After three years of studying at UCL, I can count the number of black lecturers who have taught me on one hand: zero.

Perhaps this is not alarming, after all, black people are a minority ethnic group in the UK. Surely we should expect low numbers amongst our teaching staff too. Is it, therefore, acceptable that only 0.4% of professors in the UK are black? At least six black academics disagree.

On 10 March 2014, UCL hosted the live panel discussion, ‘Why isn’t my Professor Black?’ It was clear that many were longing for an answer to this “interesting but depressing” question. Due to popular demand, the event had to be relocated to the Cruciform lecture theatre, which holds just under 350 people.

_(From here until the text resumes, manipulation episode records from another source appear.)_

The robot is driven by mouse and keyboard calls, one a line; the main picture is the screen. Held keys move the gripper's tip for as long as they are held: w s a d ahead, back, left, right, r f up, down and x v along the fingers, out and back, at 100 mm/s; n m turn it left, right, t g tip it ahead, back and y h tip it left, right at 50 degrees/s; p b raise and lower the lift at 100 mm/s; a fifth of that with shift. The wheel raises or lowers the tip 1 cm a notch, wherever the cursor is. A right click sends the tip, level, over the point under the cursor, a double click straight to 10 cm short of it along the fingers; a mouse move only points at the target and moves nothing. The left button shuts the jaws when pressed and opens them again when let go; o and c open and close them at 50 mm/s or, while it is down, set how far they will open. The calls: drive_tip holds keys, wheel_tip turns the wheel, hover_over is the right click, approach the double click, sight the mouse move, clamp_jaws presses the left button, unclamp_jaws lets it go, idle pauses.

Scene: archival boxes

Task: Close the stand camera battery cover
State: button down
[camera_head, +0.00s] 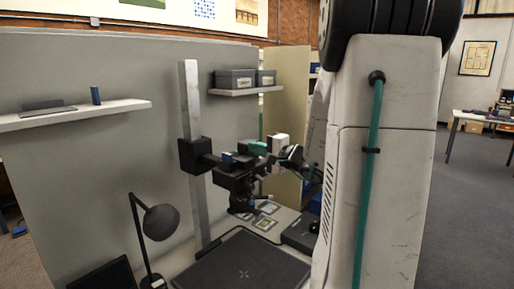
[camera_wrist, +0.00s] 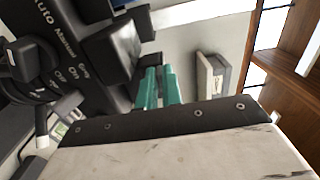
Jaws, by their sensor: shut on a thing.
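The stand camera (camera_head: 236,180) is a black unit on an arm from the grey upright column (camera_head: 191,120). In the wrist view its dark body (camera_wrist: 85,60) fills the left side, with white switch lettering and knobs. My gripper (camera_head: 252,147) reaches it from the right at its upper side. In the wrist view the teal fingers of my gripper (camera_wrist: 157,72) are close together at a black flap-like part (camera_wrist: 123,45), which looks like the battery cover. They are shut on its edge. The fingers hide part of the contact, and I cannot tell the cover's exact angle.
A black desk lamp (camera_head: 160,220) stands left of the dark baseboard (camera_head: 245,262). A dark box (camera_head: 301,232) and small cards (camera_head: 264,222) lie to the right and behind. A shelf (camera_head: 75,114) is on the left panel; another (camera_head: 246,91) holds grey boxes.

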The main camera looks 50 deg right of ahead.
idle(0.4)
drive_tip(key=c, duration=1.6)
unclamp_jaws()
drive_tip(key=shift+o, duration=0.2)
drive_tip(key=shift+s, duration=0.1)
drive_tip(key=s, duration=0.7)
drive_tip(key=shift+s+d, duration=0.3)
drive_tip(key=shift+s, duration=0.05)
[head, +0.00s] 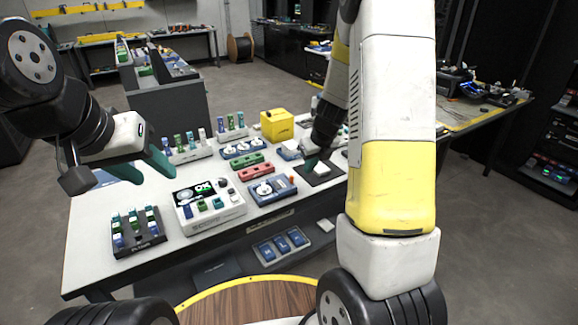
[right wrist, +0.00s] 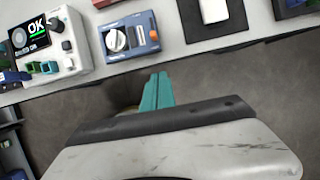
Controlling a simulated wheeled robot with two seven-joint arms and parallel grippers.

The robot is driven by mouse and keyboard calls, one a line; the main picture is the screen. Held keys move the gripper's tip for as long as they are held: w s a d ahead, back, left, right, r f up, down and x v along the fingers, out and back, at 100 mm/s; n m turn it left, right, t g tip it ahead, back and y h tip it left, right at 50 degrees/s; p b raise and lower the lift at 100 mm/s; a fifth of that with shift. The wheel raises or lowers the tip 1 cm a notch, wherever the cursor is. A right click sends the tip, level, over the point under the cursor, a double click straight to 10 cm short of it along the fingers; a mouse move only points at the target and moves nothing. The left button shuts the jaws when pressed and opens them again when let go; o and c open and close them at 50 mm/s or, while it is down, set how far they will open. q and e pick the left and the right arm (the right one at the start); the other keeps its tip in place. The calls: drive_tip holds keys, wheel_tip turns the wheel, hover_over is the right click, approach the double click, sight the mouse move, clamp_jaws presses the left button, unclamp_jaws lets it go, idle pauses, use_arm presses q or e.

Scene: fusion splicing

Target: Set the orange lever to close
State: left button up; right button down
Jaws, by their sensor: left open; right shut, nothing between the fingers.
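The small orange lever (head: 292,179) stands at the right end of a blue unit with a white round knob (head: 264,188), at the front of the white table. In the right wrist view the orange lever (right wrist: 153,35) is at the right edge of the blue unit (right wrist: 118,55), beside the knob. Its exact setting is too small to tell. My right gripper (head: 311,163) is shut and empty, to the right of the lever; its teal fingers (right wrist: 158,92) show apart from the unit in the wrist view. My left gripper (head: 150,170) is open and empty over the table's left part.
A white device with an OK screen (head: 208,206) stands left of the blue unit. A black pad with a white block (head: 320,172) lies to the right. Red and green units (head: 255,171), a yellow box (head: 277,125) and racks of small blocks (head: 138,231) crowd the table.

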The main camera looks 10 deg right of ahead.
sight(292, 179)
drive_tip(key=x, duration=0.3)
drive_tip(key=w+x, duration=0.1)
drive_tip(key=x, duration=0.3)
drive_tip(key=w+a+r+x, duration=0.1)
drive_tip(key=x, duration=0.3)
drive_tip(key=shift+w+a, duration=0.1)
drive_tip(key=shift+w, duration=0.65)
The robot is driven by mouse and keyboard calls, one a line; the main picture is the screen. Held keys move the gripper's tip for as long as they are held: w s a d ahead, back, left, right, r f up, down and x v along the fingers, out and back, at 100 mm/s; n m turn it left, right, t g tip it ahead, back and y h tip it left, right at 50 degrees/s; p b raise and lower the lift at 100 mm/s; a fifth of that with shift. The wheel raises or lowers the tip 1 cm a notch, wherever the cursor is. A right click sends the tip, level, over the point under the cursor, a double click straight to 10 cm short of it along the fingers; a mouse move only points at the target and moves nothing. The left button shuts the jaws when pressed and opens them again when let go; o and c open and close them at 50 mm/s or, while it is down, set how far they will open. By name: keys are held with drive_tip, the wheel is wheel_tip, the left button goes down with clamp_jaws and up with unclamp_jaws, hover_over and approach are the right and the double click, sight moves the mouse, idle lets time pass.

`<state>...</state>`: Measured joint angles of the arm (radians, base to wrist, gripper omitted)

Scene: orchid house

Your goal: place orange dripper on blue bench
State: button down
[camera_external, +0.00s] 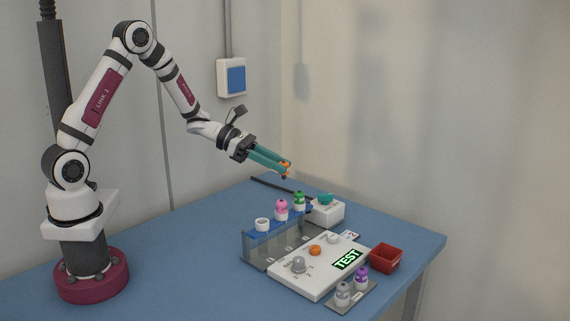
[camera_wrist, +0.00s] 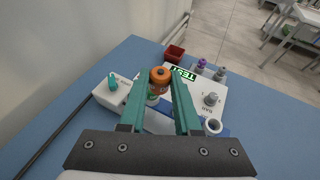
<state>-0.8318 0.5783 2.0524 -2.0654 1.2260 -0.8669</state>
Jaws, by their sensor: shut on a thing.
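My gripper (camera_external: 286,168) has teal fingers and is shut on the orange dripper (camera_external: 284,174), which it holds in the air above the far part of the blue bench (camera_external: 175,245). In the wrist view the orange dripper (camera_wrist: 160,75) sits between the tips of my gripper (camera_wrist: 162,84), its round top with a dark centre showing. Its lower part is hard to make out there.
Below stands a rack (camera_external: 262,238) with a white ring, a pink dripper (camera_external: 281,209) and a green dripper (camera_external: 299,200). Beside it are a white TEST panel (camera_external: 290,287), a white box with a teal top (camera_external: 322,213), a red bin (camera_external: 386,258) and grey and purple drippers (camera_external: 361,279). The bench's left is clear.

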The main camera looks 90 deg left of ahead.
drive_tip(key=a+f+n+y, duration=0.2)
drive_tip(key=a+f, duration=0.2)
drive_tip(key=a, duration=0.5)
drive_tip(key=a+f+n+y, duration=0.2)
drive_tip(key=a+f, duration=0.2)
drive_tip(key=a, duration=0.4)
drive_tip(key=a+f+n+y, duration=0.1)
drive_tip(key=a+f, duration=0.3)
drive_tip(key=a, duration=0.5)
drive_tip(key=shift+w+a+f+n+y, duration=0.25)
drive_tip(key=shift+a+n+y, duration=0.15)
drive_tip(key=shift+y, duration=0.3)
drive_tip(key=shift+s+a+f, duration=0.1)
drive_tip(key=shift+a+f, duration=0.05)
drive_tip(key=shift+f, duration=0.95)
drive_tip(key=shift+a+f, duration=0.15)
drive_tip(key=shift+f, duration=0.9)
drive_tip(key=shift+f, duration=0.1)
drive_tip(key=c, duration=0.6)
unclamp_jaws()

Professor Michael Arthur, UCL’s President & Provost, chaired the event. Sitting on the panel were black academics from across the UK, including UCL’s Dr Nathaniel Adam Tobias Coleman, who organised the event.

The evening began with a video. BME (Black and Ethnic Minority) students from UCL were asked if they would pursue a career in academia. At least three of the students who said they would not felt that there are not enough BME staff members teaching at UCL. It is unfortunate the students feel this way given that UCL tries to promote racial equality.

The panel discussion
Each panel member had 10 minutes to discuss the question, why isn’t my professor black? They all engaged in a unique way by drawing on their personal experiences. Here are some of the highlights.

First to speak was Dr Nathan Richards from Goldsmiths University. As a black student he saw no black scholars on his reading lists. He wants to see a shift from black students being the recipient of academic knowledge to being recognised as being part of its creation.

Deborah Gabriel is the founder and CEO of Black British Academics, a company that specialises in tackling racial inequality in higher education. She revealed the results of a BME staff and student survey about race equality in their institutions:

  • race equality was rated as either poor or very poor by 2/3 of participants
  • 58% of participants had experienced racism
  • some participants felt they had a lack of opportunity to progress

Dr Nathaniel Adam Tobias Coleman’s speech swept away the audience and his contribution was striking.  There are only five black philosophers, including Dr Coleman, teaching in higher education in the UK, none of whom are professors yet. He pointed out that, historically, there has been a failure to recognise black scholars as philosophers and this still continues. He also said that the achievements of black academics are usually attributed to “outside help” rather than hard work.

Twitter snapshot

Snapshot of the Twitter feed using #blackprofessor
https://twitter.com/hashtag/#blackprofessor

Dr Lisa Palmer from Newman University said that for BME students and staff “campuses often resemble colonies” and that this “coloniality reveals structural and institutional racism.” It could be argued that this is downplayed in our day-to-day interactions.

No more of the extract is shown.